On 15 February I looked in my newspapers for reports about Valentine’s Day. Were any lovers beaten up, or forcibly married off? There were none, and I quickly gave up.

This is unusual at first look. Until about two years ago, Valentine’s Day was a fiercely controversial topic in India. Far-right Hindu groups saw it as a Western celebration of love that they said went against the grain of Indian culture and values. It was, no doubt, also a convenient way to hit the headlines.

Also, to be sure, these protesters are a minority, belonging to the extreme fringe of a loosely knit group called the Sangh Parivar—the unofficial name for right-wing Hindu groups who may or may not be formally associated with each other but do espouse cultural practices that they claim to belong to the Hindu tradition.

The Sanskrit and Hindi word Sangh means association, and is closely identified with the Rashtriya Swayamsevak Sangh (RSS), the ideological wellspring of the party that rules India, the Bharatiya Janata Party (BJP). Groups, not necessarily formally aligned to the RSS, that have previously protested against Valentine’s Day lovers include the Hindu Mahasabha, the Sri Ram Sena and the Bajrang Dal, which this year threatened to marry off anyone declaring their love on Facebook in the state of Odisha.

These are risible threats and are apparently being laughed off by a growing number of Indians. And that is something that has always marked out this controversy—a pushback from ordinary people. The dangers of confronting such vigilantes may have receded for determined Indian lovers but this wasn’t always the case.

Not surprisingly, the early fightback was led by women. In the run-up to Valentine’s Day in 2009, the Sri Ram Sena physically attacked women in a pub in Mangaluru, dragging them out for assault, after a warning by the Sena (it means army) chief Pramod Muthalik. The sickening attack spawned a movement called the “Consortium of Pub-Going, Loose and Forward Women”, which in turn unleashed a Pink Chaddi (pink panty) campaign against the Sena. Outraged by the violence against them, women from all over India sent off hundreds of pink panties to Muthalik, a non-violent protest coordinated on Facebook that drew international media attention.

Although the RSS and the BJP dissociated themselves from the Sri Ram Sena, Muthalik did join the Karnataka unit of the BJP just before general elections in 2014, but was forced out within hours of doing so, after the Goa unit of the party objected—Goa has a substantial Catholic minority—and the central unit intervened.

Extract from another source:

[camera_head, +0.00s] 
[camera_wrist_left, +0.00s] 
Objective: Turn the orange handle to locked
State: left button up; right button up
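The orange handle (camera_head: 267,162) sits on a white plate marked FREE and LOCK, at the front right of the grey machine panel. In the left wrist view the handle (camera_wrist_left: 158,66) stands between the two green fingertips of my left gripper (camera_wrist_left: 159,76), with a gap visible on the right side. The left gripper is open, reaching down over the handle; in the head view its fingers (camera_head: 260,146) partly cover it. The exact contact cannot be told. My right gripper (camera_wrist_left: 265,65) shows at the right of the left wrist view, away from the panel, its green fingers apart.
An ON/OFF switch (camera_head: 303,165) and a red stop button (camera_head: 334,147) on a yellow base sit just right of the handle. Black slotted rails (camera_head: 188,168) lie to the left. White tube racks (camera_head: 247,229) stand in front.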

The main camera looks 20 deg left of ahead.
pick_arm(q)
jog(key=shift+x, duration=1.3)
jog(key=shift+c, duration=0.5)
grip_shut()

In post-Independence India, fights, even rioting, have broken out during minority festivals. The riots have been violent and led by men.

The fightback over Valentine’s Day, by contrast, was led by women and non-violent—unprecedented in Indian history. It highlighted their right—and men’s too, obviously—to romance and to drink (or not to drink) in a pub. As one academic put it at the time, the Pink Chaddi campaign “is so cool because it refuses to take the fascists seriously. It laughs at them, it insults them and tells them that they are not being taken seriously.”

Today, Valentine’s Day is a reasonably big affair in the big cities. Indians have reclaimed it as a secular festival—no one looks at it as “Western”, no one thinks of it as Christian, no one considers it anti-Indian. The few who continue to peddle their religious and cultural objections are laughed off on social media.

“Sales are good, more or less the same as last year. There’s been no impact of demonetisation,” said Rahul, who runs Ferns N Petals, a flower shop in Hauz Khas, south Delhi, at the start of what looked like a pretty busy day at the shop. While staff put finishing touches to massive bouquets of red roses, costing thousands of rupees each, one customer walked in asking for a single stem of rose. He walked out smiling—motorcycle helmet in one hand, rose in the other.

“The trend is changing,” said Rahul. “Earlier, we would get a lot of walk-in customers. Now we do a lot of sales online, and on phone.” The roses sold at Rs60 apiece at the shop.

Flower shops have proliferated across Delhi—every street corner has a seller and most markets have several. In addition, the Association of Indian Chambers of Commerce and Industry of India (Assocham) estimated online Valentine’s Day sales in 2015 to have hit Rs22,000 crore, compared to Rs16,000 crore in 2014. Online buyers spend on flowers, chocolates, electronic gadgets and diamond jewellery—tokens of love.

The IANS wire service said sales are high on “V-Day” because celebrations last a week: it starts with Rose Day (7 Februrary), followed by Proposal Day, Chocolate Day, Teddy Day, Promise Day, Kiss Day, Hug Day and Valentine’s Day.

But there are other related battles. Kiss of Love is a protest that has spread from the southern state of Kerala after vigilantes harassed couples sitting in a restaurant.

G. Arunima, chairperson of the Centre for Women’s Studies at the Jawaharlal Nehru University and a leading voice in this debate, said the Pink Chaddi movement highlighted “the various dimensions of the debate on violence against women in public spaces as a way of regulating women. Moral policing cuts across parties and religions, and is always enacted on the bodies of women. It’s also about people who dare to love across caste and religion.”

“It was a good thing to happen,” she added.